## START Provided records

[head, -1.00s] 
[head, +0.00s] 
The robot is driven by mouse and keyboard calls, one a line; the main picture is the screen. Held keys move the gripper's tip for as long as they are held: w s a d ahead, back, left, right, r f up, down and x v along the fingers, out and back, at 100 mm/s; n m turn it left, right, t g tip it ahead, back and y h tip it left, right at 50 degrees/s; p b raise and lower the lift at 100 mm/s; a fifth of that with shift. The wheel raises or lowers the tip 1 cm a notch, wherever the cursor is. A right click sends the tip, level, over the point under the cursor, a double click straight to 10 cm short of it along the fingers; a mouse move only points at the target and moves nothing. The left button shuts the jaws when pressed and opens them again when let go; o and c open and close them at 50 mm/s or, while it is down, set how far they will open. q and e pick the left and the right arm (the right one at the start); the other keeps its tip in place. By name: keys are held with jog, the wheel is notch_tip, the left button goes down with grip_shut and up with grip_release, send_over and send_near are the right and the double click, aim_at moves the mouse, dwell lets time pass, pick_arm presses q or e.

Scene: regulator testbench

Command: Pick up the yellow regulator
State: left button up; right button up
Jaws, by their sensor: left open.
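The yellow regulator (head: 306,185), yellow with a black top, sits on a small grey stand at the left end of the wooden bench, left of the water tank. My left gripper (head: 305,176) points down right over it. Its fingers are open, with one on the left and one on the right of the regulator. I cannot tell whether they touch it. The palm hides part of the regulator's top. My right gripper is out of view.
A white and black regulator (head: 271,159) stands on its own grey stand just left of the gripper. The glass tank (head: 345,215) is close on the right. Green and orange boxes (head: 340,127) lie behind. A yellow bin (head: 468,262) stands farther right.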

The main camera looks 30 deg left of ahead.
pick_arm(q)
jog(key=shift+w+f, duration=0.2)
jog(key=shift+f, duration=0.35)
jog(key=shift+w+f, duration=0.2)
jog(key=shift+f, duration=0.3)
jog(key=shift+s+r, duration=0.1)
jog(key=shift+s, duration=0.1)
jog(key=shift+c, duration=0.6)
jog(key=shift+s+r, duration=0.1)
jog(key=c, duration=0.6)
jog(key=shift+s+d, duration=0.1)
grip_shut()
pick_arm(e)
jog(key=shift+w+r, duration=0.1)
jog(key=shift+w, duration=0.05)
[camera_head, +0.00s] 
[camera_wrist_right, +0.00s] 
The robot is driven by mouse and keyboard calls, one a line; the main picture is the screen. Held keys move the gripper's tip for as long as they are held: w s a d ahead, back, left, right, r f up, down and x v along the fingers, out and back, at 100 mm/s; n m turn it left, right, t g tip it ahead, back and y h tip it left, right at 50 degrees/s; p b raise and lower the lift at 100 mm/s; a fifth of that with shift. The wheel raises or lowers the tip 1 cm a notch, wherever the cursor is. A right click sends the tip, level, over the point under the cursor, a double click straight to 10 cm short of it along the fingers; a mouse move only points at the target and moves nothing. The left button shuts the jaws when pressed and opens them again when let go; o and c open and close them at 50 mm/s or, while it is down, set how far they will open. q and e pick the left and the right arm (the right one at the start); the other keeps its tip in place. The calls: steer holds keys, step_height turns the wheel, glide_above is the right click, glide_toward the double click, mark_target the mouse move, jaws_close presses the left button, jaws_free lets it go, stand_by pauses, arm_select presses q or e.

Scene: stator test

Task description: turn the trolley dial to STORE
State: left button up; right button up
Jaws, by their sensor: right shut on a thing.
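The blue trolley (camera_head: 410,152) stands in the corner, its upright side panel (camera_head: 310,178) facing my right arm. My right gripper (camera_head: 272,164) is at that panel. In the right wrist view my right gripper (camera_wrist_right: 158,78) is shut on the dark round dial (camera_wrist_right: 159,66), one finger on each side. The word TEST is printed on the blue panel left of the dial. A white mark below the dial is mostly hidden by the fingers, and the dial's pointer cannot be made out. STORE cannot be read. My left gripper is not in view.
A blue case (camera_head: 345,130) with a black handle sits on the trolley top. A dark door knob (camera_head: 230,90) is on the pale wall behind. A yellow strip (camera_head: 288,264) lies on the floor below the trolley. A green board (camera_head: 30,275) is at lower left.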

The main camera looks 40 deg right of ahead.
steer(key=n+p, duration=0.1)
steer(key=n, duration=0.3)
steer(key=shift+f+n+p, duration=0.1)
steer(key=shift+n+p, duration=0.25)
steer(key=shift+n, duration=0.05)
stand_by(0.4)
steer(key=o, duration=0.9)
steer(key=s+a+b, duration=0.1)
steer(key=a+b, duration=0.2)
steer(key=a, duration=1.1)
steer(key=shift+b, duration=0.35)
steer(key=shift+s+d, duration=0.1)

## END Provided records

**Aim:**
Using the listing above, locate the lines that hold "Scene" and copy each one.

**Solution:**
Scene: regulator testbench
Scene: stator test

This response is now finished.